Murray and other representatives of project managers think the deregulation effort will increase the viability of FHA-insured unsubsidized projects without resulting in excessive rent increases. "It will encourage more investor/owners to stop looking at conversion to ownership and encourage them to stay in rental housing," Murray said. "It would keep people in the business."
According to Murray, landlords can only increase rents so much, even under complete deregulation, without risking the loss of tenants and the extra cost of finding new ones. "I think the marketplace dictates how much rent can go up, and I think there is a strong resistance to increases above 12 percent," he said. "I don't think you're going to see enormous, excessive rent increases."
But the deregulation proposals have already drawn criticisms as unfair to tenants. "Those units were supposed to serve a public purpose, and that's the reason there's a requirement for HUD involvement in rent increases," said Florence Roisman, counsel to the National Housing Law Project, a resource center for legal representation of poor families in housing matters. "HUD's responsibility is to make sure landlords don't get too much. The landlords are always going to get enough."
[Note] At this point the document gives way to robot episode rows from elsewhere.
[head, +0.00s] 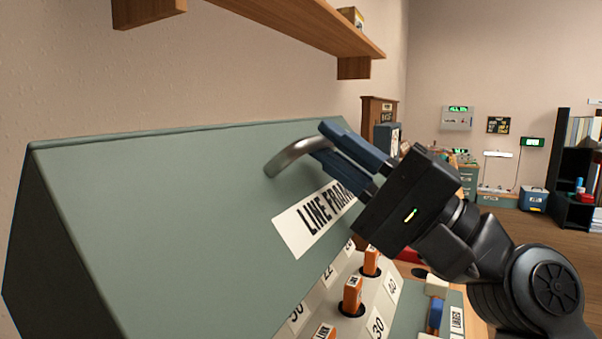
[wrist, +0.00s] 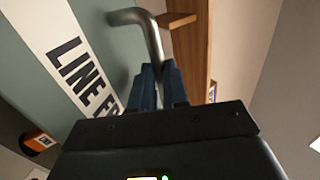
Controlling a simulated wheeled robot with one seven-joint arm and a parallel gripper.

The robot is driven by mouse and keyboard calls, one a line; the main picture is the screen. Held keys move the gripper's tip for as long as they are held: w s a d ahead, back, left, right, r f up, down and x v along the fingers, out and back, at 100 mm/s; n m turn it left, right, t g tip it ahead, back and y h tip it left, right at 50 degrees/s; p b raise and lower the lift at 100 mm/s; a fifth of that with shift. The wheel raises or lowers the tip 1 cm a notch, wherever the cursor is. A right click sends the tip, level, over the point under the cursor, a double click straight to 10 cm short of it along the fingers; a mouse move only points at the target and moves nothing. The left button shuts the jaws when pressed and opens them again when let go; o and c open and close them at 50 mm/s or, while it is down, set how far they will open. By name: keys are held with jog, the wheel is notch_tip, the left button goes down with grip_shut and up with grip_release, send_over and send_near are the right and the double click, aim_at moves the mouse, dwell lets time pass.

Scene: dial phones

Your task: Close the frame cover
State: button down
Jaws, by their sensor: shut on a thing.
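The frame cover (head: 160,190) is a large grey-green panel with a white label reading "LINE FRA…", the rest of which is hidden by my gripper. It slopes above a row of orange plugs and looks partly raised. A curved metal handle (head: 290,157) stands out from its face. My gripper (head: 325,145) has its blue fingers shut on this handle. In the wrist view the handle (wrist: 148,35) runs down between the fingers (wrist: 158,85), with the cover (wrist: 85,30) to the left. The handle's far end is hidden by the fingers.
Orange plugs (head: 352,295) stand on a pale numbered panel below the cover. A wooden shelf (head: 310,30) hangs on the wall above. Open floor (head: 520,240) lies to the right, before a dark bookcase (head: 575,180).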

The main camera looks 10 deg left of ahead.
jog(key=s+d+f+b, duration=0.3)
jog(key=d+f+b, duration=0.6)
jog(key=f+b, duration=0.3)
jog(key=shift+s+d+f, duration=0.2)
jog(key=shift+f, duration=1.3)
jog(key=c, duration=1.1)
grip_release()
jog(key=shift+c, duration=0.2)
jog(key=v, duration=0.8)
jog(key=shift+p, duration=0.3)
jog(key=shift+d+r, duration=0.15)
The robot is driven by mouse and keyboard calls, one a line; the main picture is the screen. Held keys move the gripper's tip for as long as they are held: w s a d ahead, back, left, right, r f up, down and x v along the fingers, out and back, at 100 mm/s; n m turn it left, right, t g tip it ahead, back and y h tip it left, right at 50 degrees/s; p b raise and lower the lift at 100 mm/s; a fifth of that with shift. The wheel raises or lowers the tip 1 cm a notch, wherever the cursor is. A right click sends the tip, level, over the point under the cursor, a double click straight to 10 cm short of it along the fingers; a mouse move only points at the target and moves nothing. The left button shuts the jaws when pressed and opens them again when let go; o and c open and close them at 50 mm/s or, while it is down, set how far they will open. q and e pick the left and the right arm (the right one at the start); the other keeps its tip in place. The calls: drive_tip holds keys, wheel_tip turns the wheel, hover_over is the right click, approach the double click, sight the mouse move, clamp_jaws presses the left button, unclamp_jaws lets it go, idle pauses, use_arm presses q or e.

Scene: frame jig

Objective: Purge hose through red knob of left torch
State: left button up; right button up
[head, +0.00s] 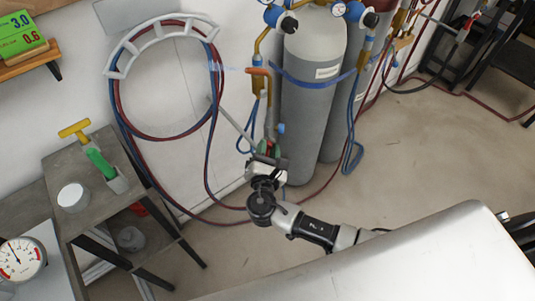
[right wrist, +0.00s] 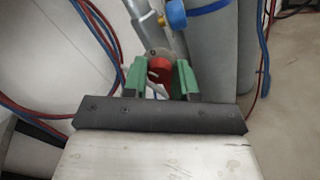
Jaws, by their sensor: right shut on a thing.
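The torch is a grey metal body (right wrist: 147,28) that runs up from between my fingers in the right wrist view. Its blue knob (right wrist: 175,13) sticks out to the right, and it also shows in the head view (head: 281,128). The red knob (right wrist: 160,70) sits at the torch's lower end, between the green fingers of my right gripper (right wrist: 160,80). The right gripper is shut on this red knob. In the head view the right gripper (head: 267,150) is low in front of the grey cylinders, and the knob is mostly hidden. My left gripper is not in view.
Red and blue hoses (head: 117,95) hang coiled on a white wall hanger (head: 158,28). Grey gas cylinders (head: 312,80) stand right behind the gripper. A grey bench (head: 110,205) with a green-and-yellow tool stands at left. Open floor (head: 430,150) lies to the right.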

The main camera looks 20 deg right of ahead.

She said HUD should take the need for increased income to finance repairs and maintenance into account in approving rent increases rather than deregulate rents. "It's part of the administration's effort to give away public resources," she said, "and I don't think Congress should let them get away with it."
HUD's plans are still a long way from implementation, however. It will be months before Congress finishes work on the omnibus housing bill that would be the vehicle for statutory deregulation, and congressional Democrats are likely to oppose the effort. Before the proposed rule can take effect, it must first be reviewed by the Office of Management and Budget and Congress, and then be published for public comment.